Where Ham exposes his father’s nakedness, Shem and Japheth cover it—actions reminiscent of God’s covering Adam and Eve’s nakedness. Their actions are God-like. In so acting, Shem and Japheth are willing to absorb the shame of their father knowing that they, too, share in his shame. They do not expose their father and distance themselves from him. Instead, they cover him and honor him as their father—an act of humble dependence and an act of undeserved grace. 

When Noah wakes from his drunken stupor, Noah curses Ham’s son, Canaan,and blesses Shem and Japheth in relation to Canaan.The Canaanites will be the paradigmatic enemy of God’s people throughout the first chapter of Israel’s story. In this ways, Ham’s actions serve as the paradigm of behavior that defies God’s will and ways. Conversely, Shem and Japheth’s actions are the exemplary paradigm of behavior that God commends and blesses.

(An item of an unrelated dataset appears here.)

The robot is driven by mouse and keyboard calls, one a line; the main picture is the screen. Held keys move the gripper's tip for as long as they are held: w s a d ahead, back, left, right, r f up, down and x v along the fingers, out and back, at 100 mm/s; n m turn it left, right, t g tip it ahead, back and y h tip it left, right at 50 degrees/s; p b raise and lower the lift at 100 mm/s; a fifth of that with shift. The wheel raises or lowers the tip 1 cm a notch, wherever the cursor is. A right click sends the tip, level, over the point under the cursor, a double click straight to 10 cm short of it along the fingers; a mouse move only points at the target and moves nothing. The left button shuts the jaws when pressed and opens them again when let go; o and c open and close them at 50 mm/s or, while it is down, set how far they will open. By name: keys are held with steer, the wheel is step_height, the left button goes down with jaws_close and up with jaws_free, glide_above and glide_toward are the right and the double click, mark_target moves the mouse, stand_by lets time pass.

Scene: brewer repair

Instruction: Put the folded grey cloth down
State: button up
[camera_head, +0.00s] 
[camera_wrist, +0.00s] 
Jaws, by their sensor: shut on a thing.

In other words, Noah’s words reveal the divergence of the way of salvation and blessing from the way of sin and curse.

This story exhorts us to posture ourselves humbly before one another—to see first our own sin in the mirror of the sin of others. Certainly, we are not to excuse sin—either in ourselves or in others. However, as Jesus instructs us, there is a good and right order to exposing sin—first the plank in our eye, then the speck in others. It is only when we have identified our own sin that we are postured appropriately to identify the sin in others. Interestingly, the act of laying the cover of grace on the nakedness of another is a communal project. It was the communal act of two brothers, Shem and Japheth. On the contrary, exposing the nakedness of another is an individual enterprise. It was the act of the one brother Ham. Acting God-like and covering the nakedness of others is the way of Jesus in which the community of the church should walk. It is an act of faith trusting the sufficiency of Jesus’ sacrifice for our sin. The contrary is an act of individualistic self-sufficiency that attempts to fabricate garments of self-righteousness out of the shame of others.

This is the wonder of God making Jesus sin. Jesus did not simply identify with our sin to save us from it. He became sin and absorbed the full brunt of its consequences in his body on the tree. In the same way as Shem and Japheth did not expose their father but covered him, Jesus, in a greater way, once and for all, covers us and takes our shame on himself that we might receive a covering of righteousness that usher us unashamed into the presence of the Father.